The importance of rural credit derives from the primacy of agriculture in the Indian economy. Nearly 61 per cent of the working population is employed in agriculture and related professions. Unfortunately, the full potential of this sector has not been exploited by the lending agencies. Cooperative banks, commercial banks and regional rural banks have set their sights firmly on the generation of profit rather than concentrating on supporting the rural economy. The policy of interest of these banks and their quantum of credit to various sectors, and the opening of new branches and closure of existing ones are guided by commercial motives. This has affected the supply of credit to the agricultural sector, and to small and marginal farmers and other weaker sections adversely.

Very few commercial banks adhere to the rule of earmarking 18 per cent of their total lending for the agricultural sector. The situation with the cooperative banks is no better. The share of cooperative credit to this sector has fallen from 55 per cent to 45 per cent during the last couple of years.

Rural is out

The regional rural banks were established to function as “social banks” which would supplement and not supplant commercial and cooperative banks. Their performance was judged in terms of the number of persons belonging to the weaker sections who benefited, and in terms of the increase in income and employment in rural areas. These institutions lived up to that expectation till 1992, after which they began incurring huge losses. Following a government directive, the RRBs changed their policies and turned into profit-making entities by March 2003.

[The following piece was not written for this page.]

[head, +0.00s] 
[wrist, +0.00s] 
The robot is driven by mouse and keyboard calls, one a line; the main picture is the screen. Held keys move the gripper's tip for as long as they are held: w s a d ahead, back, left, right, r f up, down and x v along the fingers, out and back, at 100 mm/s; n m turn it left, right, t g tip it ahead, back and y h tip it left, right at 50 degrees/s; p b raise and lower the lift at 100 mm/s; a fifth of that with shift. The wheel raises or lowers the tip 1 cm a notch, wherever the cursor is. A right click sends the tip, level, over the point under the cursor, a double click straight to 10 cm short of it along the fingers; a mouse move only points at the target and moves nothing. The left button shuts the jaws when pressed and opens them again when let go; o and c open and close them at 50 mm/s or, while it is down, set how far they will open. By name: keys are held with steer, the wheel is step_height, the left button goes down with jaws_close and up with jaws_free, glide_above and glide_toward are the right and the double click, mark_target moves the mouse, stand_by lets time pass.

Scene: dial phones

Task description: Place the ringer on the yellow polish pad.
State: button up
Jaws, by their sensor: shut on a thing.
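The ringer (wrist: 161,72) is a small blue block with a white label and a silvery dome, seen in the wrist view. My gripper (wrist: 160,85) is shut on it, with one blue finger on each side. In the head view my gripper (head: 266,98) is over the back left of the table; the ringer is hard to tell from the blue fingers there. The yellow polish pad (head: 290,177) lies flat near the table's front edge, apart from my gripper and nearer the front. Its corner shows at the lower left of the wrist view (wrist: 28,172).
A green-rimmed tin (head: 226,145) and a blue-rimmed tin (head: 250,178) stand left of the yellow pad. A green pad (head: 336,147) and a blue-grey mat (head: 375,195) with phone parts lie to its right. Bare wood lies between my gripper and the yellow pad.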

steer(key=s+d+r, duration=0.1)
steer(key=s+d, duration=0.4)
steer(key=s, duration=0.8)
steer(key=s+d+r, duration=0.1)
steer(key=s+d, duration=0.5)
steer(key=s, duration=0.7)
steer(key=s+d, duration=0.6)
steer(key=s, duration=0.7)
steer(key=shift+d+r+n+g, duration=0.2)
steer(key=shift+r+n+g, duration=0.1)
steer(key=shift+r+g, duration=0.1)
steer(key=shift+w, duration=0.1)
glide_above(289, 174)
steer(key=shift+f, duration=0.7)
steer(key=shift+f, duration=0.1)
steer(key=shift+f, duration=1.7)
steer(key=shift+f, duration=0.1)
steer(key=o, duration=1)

But, in order to earn profits, the RRBs were forced to let go of their original goal. The share of credit of the weaker sections has since been restricted to 10 per cent. Their credit-deposit ratio, once quite high, has fallen to 40 per cent. This means that a large chunk of deposits are being siphoned off from rural to urban areas. The RRBs, like commercial banks, have shifted their interior branches to urban centres, distancing the banking services from rural people. Added to this is their new-found freedom of fixing their own interest rates, worked out on cost plus principle in order to earn profits. This has resulted in the borrowing from the RRBs becoming costlier than from the other commercial banks.

Shifts in emphasis

The policies are no longer framed keeping in mind the interest of the rural masses. After tilting the functional orientation of the RRBs towards non-target group finance and commercial functioning, the government is now mooting the idea of changing their structure in terms of ownership and size. The recommendations range from merging the RRBs with their sponsors to form a national rural bank. But such a merger would be difficult. The government is therefore focussing on alternative remedies, including reducing the number of RRBs by expanding the area of operation of each RRB. These branches can be closely integrated under a single agency instead of each bank going its own way.

If the formation of a national rural bank is not acceptable, the rural branches of all banks can be merged with the National Bank for Agriculture and Rural Development, which will function as the specialized agency for credit instead of being just an intermediary. With the merger of rural branches the benefit will go to the people directly.

These revamping and consolidation measures are, however, no panacea for the existing problems. Piecemeal experiments which can do nothing to eliminate the redundant agencies are likely to aggravate the situation further. What is needed is a review of the entire approach to rural credit.